Years later, post-college: I hang out with my friends Lorin and Rachel. They have just met. One early evening, we go to Thomas Video to rent a film. We settle on something I suggest. We take it back to my parent's house and watch it. Not long after, Lorin and Rachel begin dating and eventually marry. I like to think it began that evening, as we watched the film I selected, a heart-swooning romance about a young man's coming of age: Come and See.

It was a moment.

After I moved away, my friends would update me about Thomas Video. It moved to a new location. The heat stopped working. They rented the unrated director's cut of the small art film GI Joe: Retaliation from there. I wanted to know these updates. Thomas Video contained some of our best moments. Somewhere, it always will.

22 April 2014

True Story #1

In the future, everything will be paid for with lists.

You will go to a diner and eat a hamburger. "How much was this hamburger?" you will ask the diner manager.

"Five 'Most Overrated/Underrated' lists," he will reply. "Any topic."

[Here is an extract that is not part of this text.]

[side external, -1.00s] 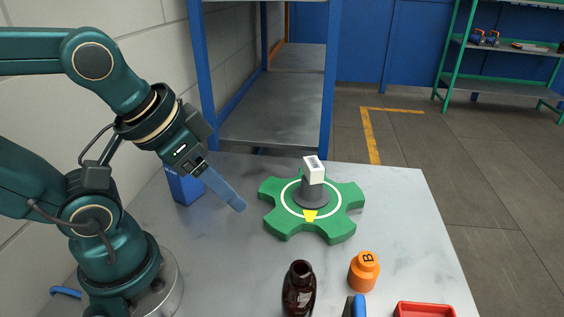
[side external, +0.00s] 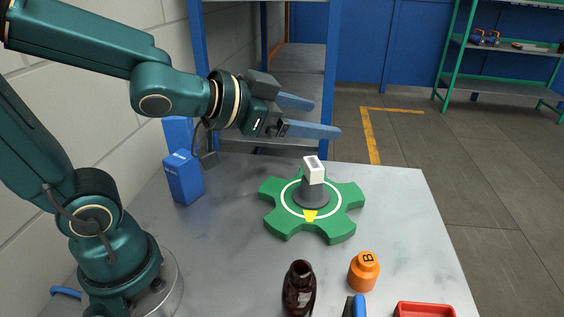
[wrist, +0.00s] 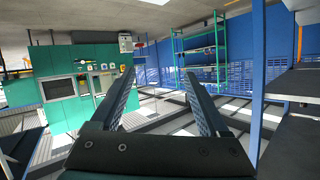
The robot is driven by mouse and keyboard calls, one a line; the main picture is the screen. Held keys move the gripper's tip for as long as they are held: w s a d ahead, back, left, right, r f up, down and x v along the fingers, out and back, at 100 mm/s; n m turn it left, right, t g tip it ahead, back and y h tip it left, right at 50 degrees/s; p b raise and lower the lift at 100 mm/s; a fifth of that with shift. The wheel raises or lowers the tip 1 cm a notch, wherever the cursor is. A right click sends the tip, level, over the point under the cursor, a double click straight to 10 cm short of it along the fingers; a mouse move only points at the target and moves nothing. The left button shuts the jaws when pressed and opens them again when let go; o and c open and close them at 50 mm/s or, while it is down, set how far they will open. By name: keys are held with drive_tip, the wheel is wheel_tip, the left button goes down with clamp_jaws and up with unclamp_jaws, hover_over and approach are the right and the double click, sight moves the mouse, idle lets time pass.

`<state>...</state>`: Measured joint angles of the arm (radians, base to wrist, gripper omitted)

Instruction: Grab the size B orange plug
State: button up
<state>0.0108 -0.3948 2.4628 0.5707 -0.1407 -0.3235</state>
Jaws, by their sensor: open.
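The orange plug (side external: 364,271), marked with a black B, stands upright on the grey table (side external: 413,203) near its front right. My gripper (side external: 327,117) is open and empty, raised above the back of the table. It points to the right and is well away from the plug, up and behind it. In the wrist view my two blue fingers (wrist: 160,85) are spread apart with nothing between them. That view looks out into the room, and the plug does not show in it.
An open dark amber bottle (side external: 299,289) stands left of the plug. A red tray (side external: 425,309) and a blue-and-black item (side external: 354,306) are cut off at the bottom edge. A green star-shaped fixture (side external: 333,225) with a grey post sits mid-table. Blue boxes (side external: 185,178) stand at back left.

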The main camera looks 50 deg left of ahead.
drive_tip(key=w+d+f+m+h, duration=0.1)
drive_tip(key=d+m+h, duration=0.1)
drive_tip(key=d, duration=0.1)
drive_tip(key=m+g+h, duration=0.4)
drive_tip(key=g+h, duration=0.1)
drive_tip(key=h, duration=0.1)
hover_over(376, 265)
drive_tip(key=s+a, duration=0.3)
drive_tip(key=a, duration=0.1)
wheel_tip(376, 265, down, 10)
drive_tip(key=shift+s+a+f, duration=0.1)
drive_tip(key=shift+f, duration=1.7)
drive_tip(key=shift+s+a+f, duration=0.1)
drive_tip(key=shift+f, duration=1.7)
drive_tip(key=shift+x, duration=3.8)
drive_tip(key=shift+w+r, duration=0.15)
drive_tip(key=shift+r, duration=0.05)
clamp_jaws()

You will look at the device that has been embedded in your arm since you were born, and you will frown. "Mister, I'm just a wandering drifter. All I have is a '10 Must-See Sites in Tucson, Arizona.'"

The manager will pull out his lazer gun. "Stay there," he will say, aiming his kill machine at you. Then he will speak into his own arm device. "Get me the police."

"Welcome to the police department," the police will answer. "How may we assist you today?"

"I got someone trying to skip out on his tab."

"We can help you with this problem. It will cost you '36 Gifs That Will Only Make Sense to Children of the Noughties.'"

"Shooot. I don't have anything like that. How 'bout '18 Facts About Worms That Will Take Your Breath Away'?"

"That is acceptable as an initial payment."

The responding officer will be a malfunctioning robot shooting sparks out of its metal skin. The sparks will set the diner on fire. Everyone but the robot will die in the inferno. Ashamed, the robot will become a wandering drifter, its sparks lighting up roadsides at night.

It will not require hamburgers for sustenance.